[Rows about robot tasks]
# # # # # # #
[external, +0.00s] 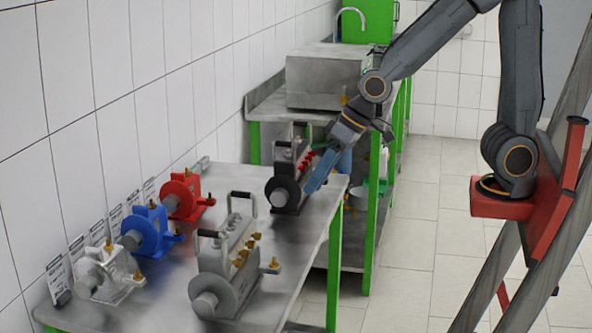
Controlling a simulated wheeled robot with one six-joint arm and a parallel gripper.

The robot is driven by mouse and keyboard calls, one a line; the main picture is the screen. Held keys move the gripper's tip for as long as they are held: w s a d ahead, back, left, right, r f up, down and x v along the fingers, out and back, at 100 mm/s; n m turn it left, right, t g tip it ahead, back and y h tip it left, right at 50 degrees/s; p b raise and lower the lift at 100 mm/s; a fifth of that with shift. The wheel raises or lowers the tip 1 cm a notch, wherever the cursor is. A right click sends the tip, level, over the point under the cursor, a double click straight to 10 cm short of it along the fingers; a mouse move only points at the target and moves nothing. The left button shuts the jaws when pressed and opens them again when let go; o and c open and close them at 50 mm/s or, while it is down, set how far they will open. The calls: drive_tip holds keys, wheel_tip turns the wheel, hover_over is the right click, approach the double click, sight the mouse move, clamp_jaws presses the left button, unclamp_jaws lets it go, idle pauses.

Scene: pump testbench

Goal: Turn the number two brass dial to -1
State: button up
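A grey pump (222,290) with a black carry handle stands at the table's near right. Several small brass dials (243,253) sit in a row along its right side, and another brass piece (273,265) sticks out lower right. I cannot read any numbers, so I cannot tell which dial is number two or its setting. My gripper (318,178) points down at the right side of a darker pump (283,192) with red dials (305,163), farther back. It is apart from the grey pump's brass dials. Its fingers are too small to tell open from shut.
White, blue (148,232) and red (182,196) pumps with brass fittings stand along the wall on the left of the metal table (170,270). A second bench with a metal box (325,78) and a tap stands behind.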

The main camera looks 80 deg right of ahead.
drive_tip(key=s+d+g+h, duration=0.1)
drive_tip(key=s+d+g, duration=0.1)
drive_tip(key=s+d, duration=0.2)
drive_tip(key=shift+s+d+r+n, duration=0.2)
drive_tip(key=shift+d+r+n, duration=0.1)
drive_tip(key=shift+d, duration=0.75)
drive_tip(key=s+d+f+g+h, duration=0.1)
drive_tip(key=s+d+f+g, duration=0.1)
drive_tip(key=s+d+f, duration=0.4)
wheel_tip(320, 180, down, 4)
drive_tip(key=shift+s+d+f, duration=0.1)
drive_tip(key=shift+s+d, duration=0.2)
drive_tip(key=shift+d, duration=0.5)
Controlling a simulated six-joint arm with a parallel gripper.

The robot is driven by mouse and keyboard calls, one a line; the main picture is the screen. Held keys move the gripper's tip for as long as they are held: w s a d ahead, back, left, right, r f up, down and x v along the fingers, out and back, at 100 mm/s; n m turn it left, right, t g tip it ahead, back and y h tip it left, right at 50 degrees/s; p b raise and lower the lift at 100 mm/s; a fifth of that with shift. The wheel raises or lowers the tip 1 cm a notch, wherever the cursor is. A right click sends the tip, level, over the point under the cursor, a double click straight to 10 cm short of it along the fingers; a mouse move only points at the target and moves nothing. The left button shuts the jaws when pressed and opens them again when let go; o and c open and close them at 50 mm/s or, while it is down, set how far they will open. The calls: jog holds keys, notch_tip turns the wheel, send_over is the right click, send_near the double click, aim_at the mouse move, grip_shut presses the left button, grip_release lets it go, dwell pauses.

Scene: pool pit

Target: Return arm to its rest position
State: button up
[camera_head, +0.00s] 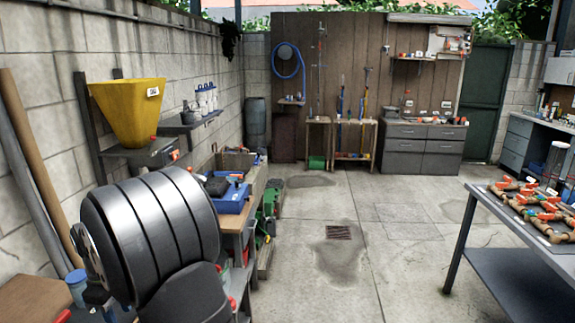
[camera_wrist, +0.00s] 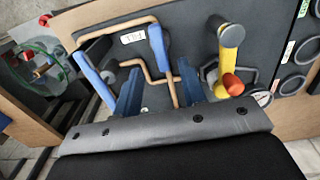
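My arm's dark, banded link (camera_head: 160,235) fills the lower left of the head view. My gripper does not show clearly there. In the wrist view, my gripper (camera_wrist: 159,72) reaches up from a grey bar at the bottom of the picture. Its two dark blue fingers stand apart, with nothing held between them. Beyond them is a dark panel (camera_wrist: 195,25) with bent copper pipe (camera_wrist: 112,25), a blue lever (camera_wrist: 159,48) and a yellow lever (camera_wrist: 223,60) with an orange-red end. I cannot tell the exact gap between fingers and panel.
A yellow hopper (camera_head: 130,105) stands on a left wall shelf. A workbench with a blue tray (camera_head: 232,200) lies just beyond my arm. A metal table (camera_head: 490,212) with orange-handled valves is on the right. The concrete floor (camera_head: 400,270) between is clear, with a drain grate (camera_head: 339,232).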

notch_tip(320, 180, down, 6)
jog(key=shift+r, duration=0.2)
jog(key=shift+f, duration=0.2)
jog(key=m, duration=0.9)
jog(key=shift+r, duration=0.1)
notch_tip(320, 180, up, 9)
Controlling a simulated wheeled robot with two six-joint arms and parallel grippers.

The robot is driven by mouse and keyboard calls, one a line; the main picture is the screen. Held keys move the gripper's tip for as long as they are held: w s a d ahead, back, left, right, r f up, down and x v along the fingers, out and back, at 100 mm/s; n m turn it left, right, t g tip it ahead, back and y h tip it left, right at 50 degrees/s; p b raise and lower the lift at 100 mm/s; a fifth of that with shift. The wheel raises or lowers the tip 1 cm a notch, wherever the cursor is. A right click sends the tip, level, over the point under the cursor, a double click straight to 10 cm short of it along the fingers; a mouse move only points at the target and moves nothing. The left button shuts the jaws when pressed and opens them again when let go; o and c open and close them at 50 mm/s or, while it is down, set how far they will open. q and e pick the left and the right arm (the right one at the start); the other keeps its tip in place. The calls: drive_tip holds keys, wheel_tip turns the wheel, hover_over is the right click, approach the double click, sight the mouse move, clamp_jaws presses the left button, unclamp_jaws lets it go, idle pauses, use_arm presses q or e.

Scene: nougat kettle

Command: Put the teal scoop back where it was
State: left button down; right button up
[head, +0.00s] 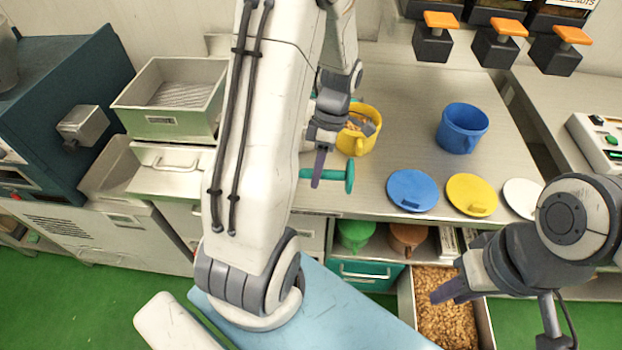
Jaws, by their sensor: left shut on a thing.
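The teal scoop (349,178) is in my left gripper (318,172), over the front edge of the steel counter. A teal bar shows on both sides of the gripper's purple finger, with a rounded teal end to its right. The rest of the scoop is hidden by my arm and gripper. My left gripper is shut on it. A yellow pot (368,143) with brown pieces in it stands just behind. My right gripper (452,290) hangs over a bin of nuts (447,325); only one purple finger shows clearly, with nothing visible in it.
A blue pot (462,128) stands on the counter (405,140). Blue (412,191), yellow (471,195) and white (522,198) lids lie along the front. Green (355,235) and brown (407,238) vessels sit on the shelf below. Orange-topped dispensers (502,45) hang behind. A steel tray (172,127) is left.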

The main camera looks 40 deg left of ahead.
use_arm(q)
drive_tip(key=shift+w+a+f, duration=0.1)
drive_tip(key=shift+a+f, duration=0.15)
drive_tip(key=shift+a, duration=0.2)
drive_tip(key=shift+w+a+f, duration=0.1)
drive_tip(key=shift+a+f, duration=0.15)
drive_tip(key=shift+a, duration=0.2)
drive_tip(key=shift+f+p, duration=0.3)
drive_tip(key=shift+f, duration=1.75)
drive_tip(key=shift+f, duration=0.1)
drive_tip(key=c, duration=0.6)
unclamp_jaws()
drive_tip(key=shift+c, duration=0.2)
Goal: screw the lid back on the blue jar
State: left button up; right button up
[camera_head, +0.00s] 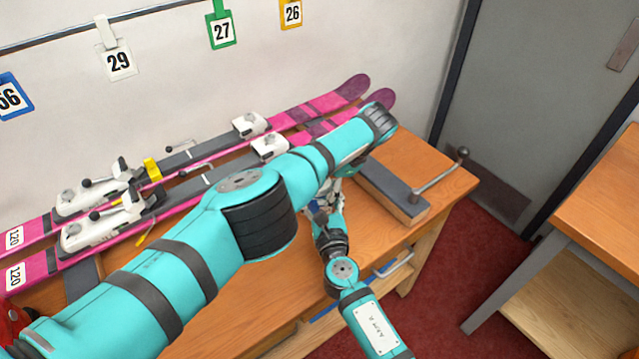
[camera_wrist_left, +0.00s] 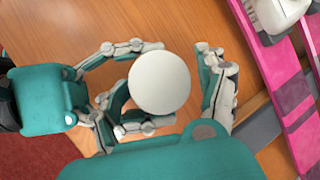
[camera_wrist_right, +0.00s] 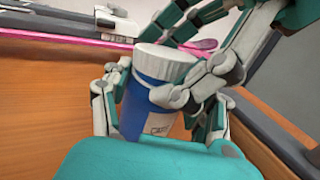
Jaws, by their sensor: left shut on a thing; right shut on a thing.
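The blue jar (camera_wrist_right: 146,108) stands upright in the right wrist view, with part of a label showing. My right gripper (camera_wrist_right: 155,112) is shut around its body. The white ribbed lid (camera_wrist_right: 166,62) sits level on top of the jar, with no clear gap; I cannot tell how far it is threaded. My left gripper (camera_wrist_left: 165,88) reaches over from above and is shut on the lid, whose round top (camera_wrist_left: 160,82) fills the space between its fingers. In the head view my right gripper (camera_head: 324,213) shows below my left arm, which hides the jar and lid.
Pink skis (camera_head: 305,112) with white bindings lie along the back of the wooden bench (camera_head: 432,165). A grey-topped block (camera_head: 392,190) and a metal crank handle (camera_head: 440,174) are at its right end. Another wooden table (camera_head: 600,215) stands at the right, across a red floor gap.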

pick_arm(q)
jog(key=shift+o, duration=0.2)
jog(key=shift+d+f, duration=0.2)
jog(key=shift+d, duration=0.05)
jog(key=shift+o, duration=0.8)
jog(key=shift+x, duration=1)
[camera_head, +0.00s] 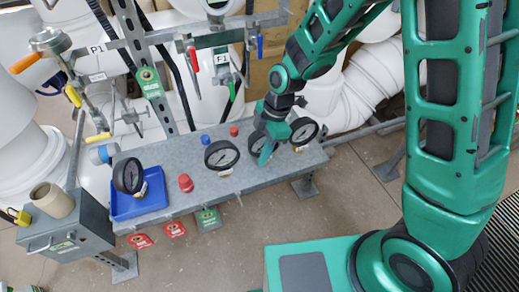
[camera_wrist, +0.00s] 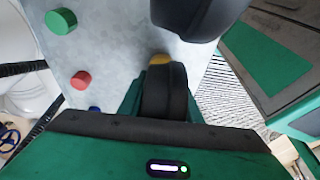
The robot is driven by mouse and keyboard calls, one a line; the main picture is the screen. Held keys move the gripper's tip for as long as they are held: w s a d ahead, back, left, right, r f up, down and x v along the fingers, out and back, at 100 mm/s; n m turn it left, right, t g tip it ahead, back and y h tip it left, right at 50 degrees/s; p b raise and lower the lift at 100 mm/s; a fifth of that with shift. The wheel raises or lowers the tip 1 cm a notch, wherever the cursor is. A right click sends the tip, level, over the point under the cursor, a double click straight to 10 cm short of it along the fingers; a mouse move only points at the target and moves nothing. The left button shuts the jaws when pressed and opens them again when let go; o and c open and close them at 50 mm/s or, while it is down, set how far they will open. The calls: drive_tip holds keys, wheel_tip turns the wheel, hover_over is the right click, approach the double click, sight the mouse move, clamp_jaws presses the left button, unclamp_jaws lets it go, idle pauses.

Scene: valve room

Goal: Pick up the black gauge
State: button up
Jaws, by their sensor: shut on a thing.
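Several black round gauges stand on the grey metal bench (camera_head: 186,155). My gripper (camera_head: 265,153) reaches down to the bench and is shut on one black gauge (camera_head: 256,142), which its finger partly hides. In the wrist view this gauge (camera_wrist: 165,93) shows edge-on between my gripper's fingers (camera_wrist: 165,108), with a yellow part at its far end. I cannot tell whether it still touches the bench. Another black gauge (camera_head: 303,131) stands close on the right, one (camera_head: 221,154) stands to the left, and one (camera_head: 128,175) is at the blue tray.
The blue tray (camera_head: 152,205) lies on the bench's left part. A red knob (camera_head: 185,182), a blue knob (camera_head: 204,138) and another red knob (camera_head: 234,131) stand on the bench. Pipes and coloured valve handles rise behind. A grey box (camera_head: 85,232) with a beige cup stands at the left.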

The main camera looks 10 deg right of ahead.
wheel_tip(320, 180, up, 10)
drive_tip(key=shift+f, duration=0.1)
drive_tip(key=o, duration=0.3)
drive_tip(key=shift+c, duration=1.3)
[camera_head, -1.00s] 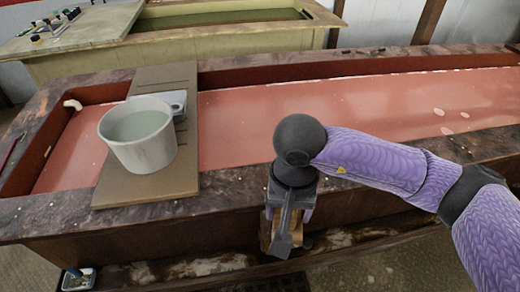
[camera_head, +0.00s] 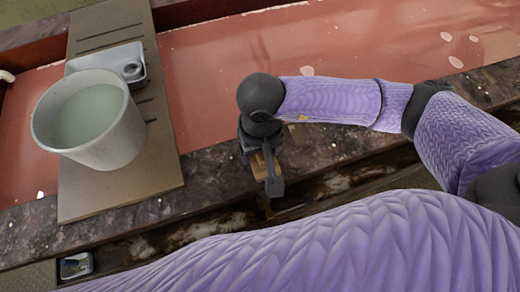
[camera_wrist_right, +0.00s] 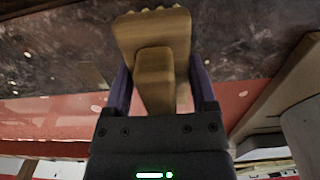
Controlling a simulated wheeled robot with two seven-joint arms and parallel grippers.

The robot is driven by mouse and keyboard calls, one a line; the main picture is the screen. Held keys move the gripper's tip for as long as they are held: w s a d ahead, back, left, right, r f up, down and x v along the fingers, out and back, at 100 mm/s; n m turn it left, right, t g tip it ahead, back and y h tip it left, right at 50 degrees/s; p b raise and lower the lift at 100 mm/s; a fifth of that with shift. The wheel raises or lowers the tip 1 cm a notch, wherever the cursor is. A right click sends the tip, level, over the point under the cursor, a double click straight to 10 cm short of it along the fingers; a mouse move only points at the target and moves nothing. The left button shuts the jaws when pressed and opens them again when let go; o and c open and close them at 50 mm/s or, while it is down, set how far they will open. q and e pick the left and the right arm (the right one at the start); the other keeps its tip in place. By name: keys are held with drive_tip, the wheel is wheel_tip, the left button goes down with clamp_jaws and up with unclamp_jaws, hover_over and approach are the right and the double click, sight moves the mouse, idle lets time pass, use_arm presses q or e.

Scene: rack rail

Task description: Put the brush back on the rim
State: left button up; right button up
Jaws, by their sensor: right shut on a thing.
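The brush, a wooden block with a narrower wooden grip, shows clearly in the right wrist view (camera_wrist_right: 152,35). My right gripper (camera_wrist_right: 160,88) is shut on its grip, with one dark finger on each side. In the head view my right gripper (camera_head: 266,165) points down at the front edge of the trough, and only a bit of the brush (camera_head: 259,167) shows behind it. The stained dark rim (camera_head: 345,142) runs along the trough's near side. I cannot tell whether the brush touches it. My left gripper is out of view.
A whitish bucket (camera_head: 88,125) of cloudy liquid stands on a brown board (camera_head: 150,175) laid across the trough, beside a grey metal box (camera_head: 128,68). Reddish liquid (camera_head: 220,60) fills the trough. A purple arm link of mine crosses the bottom. The rim right of my gripper is clear.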

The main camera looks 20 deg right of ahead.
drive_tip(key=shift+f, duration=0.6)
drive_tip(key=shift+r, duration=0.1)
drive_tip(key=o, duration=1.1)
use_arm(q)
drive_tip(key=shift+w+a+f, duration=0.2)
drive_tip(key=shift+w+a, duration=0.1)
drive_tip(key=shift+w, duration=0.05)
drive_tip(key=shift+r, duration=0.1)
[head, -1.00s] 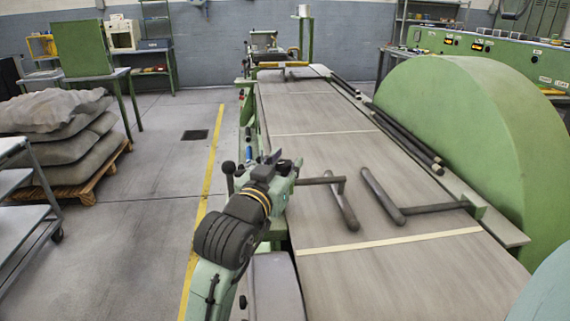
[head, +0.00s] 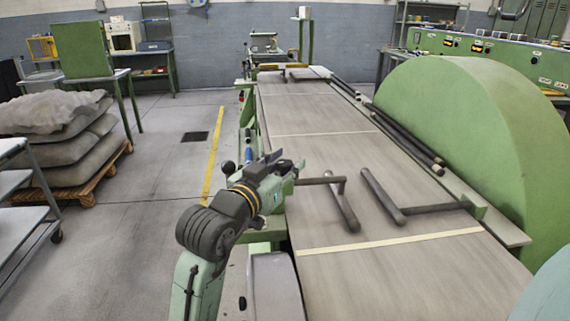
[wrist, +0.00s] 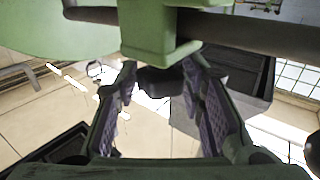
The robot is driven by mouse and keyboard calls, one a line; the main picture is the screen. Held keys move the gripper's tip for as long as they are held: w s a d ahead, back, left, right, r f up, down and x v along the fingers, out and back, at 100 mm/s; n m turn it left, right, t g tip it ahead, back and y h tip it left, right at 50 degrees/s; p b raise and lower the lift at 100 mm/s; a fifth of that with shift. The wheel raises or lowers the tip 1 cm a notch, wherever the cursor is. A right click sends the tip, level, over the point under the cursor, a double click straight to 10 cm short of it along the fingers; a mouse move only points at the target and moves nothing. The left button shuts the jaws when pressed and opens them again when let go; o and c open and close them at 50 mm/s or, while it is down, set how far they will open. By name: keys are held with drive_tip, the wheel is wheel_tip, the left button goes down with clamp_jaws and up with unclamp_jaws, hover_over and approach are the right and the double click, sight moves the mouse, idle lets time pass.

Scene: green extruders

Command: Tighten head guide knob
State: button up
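A dark knob (wrist: 160,82) shows in the wrist view below a green guide block (wrist: 160,30), between the far ends of my fingers. My gripper (wrist: 160,88) is open, with one ridged finger on each side of the knob and light showing between them. I cannot tell whether the fingertips touch it. In the head view my gripper (head: 277,160) is at the left edge of the belt, beside the green mount of the near left guide bar (head: 343,205). The knob is hidden there by my gripper and wrist.
A second dark guide bar (head: 383,195) lies to the right on the grey belt (head: 320,140). A large green drum cover (head: 460,130) stands right. Sacks (head: 60,145) on a pallet and a trolley (head: 25,200) stand left, with open floor between.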

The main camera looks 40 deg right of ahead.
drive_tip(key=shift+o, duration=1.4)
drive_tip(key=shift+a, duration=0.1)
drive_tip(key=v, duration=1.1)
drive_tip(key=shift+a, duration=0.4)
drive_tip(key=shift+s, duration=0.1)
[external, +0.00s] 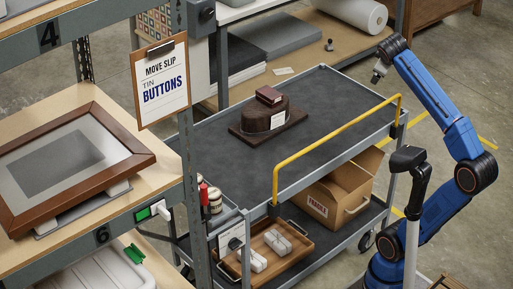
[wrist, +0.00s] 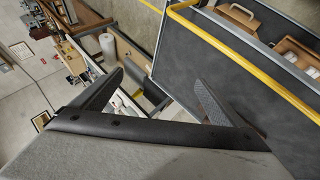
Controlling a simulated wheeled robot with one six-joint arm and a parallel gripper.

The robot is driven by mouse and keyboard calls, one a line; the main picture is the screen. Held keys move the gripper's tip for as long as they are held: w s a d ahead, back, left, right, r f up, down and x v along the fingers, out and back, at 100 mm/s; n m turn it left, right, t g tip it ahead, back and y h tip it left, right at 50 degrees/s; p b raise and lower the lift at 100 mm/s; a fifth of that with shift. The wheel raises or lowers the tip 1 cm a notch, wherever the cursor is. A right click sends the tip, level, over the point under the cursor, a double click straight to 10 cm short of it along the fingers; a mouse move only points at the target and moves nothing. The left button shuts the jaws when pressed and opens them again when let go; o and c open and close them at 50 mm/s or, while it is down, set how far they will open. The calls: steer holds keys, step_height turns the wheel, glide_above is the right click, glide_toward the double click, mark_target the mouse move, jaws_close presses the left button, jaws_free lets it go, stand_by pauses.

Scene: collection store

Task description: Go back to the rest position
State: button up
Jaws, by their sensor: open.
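My blue arm stands at the right of the external view, beside the cart's yellow rail. My gripper (external: 380,73) is raised at the arm's upper end, near the cart's far right corner. In the wrist view the two dark fingers of my gripper (wrist: 158,92) are spread wide apart with nothing between them. The grey cart (external: 225,125) is beside the arm. On its top lies a dark round box on a brown board (external: 245,135), with a small reddish-brown box (external: 269,95) on top of it.
The yellow rail (external: 335,136) edges the cart top near my arm. A cardboard box (external: 335,205) and wooden tray (external: 262,262) sit on the lower shelf. A shelf holds a framed picture (external: 65,160).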

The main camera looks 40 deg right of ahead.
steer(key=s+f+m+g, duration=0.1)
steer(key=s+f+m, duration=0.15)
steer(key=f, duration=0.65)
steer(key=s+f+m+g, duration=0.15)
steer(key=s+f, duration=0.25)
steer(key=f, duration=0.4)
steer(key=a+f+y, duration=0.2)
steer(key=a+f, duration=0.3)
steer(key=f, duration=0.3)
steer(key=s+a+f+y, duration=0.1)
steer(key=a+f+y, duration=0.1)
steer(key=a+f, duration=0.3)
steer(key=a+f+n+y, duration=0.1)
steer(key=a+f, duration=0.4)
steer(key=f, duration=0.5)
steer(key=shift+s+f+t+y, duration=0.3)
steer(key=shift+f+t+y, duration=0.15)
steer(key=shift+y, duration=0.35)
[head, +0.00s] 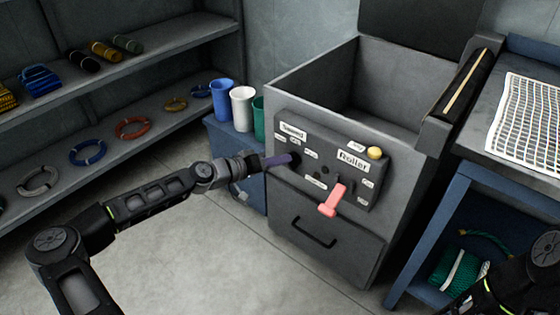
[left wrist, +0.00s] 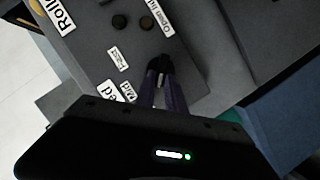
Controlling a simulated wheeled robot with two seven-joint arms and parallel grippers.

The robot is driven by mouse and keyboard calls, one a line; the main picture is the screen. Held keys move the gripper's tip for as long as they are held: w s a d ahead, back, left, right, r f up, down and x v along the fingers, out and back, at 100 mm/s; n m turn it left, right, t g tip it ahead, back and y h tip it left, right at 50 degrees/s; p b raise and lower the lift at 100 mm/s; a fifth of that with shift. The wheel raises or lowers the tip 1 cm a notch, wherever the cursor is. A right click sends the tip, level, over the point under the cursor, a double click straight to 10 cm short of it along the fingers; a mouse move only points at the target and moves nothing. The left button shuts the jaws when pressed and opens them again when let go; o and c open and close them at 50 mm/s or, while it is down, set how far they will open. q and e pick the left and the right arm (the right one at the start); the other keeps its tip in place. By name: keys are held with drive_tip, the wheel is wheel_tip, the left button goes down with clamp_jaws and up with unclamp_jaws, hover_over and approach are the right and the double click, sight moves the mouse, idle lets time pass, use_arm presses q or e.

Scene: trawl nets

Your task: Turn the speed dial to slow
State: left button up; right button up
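The dark speed dial (head: 294,158) sits at the left of the control panel (head: 338,150), below the Speed label (head: 292,131). My left gripper (head: 284,160) reaches it from the left, with purple fingers at the dial. In the left wrist view the fingers (left wrist: 160,72) are close together at the panel, with a narrow gap; they hide most of the dial. The Fast label (left wrist: 118,59) and Mid label (left wrist: 128,91) show beside them. I cannot read a Slow label or see the dial's pointer. My right gripper is out of view; only part of that arm shows at the lower right.
A pink lever (head: 333,200) sticks out of the panel, with a yellow button (head: 375,153) above it. A drawer handle (head: 314,232) is below. Blue, white and green cups (head: 243,108) stand left of the machine. A blue-framed table (head: 460,165) stands at right.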

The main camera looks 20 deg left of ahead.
# # # # # # #
Which lines hold the word "Goal"? Copy all of them.

Goal: Turn the number two brass dial to -1
Goal: screw the lid back on the blue jar
Goal: Pick up the black gauge

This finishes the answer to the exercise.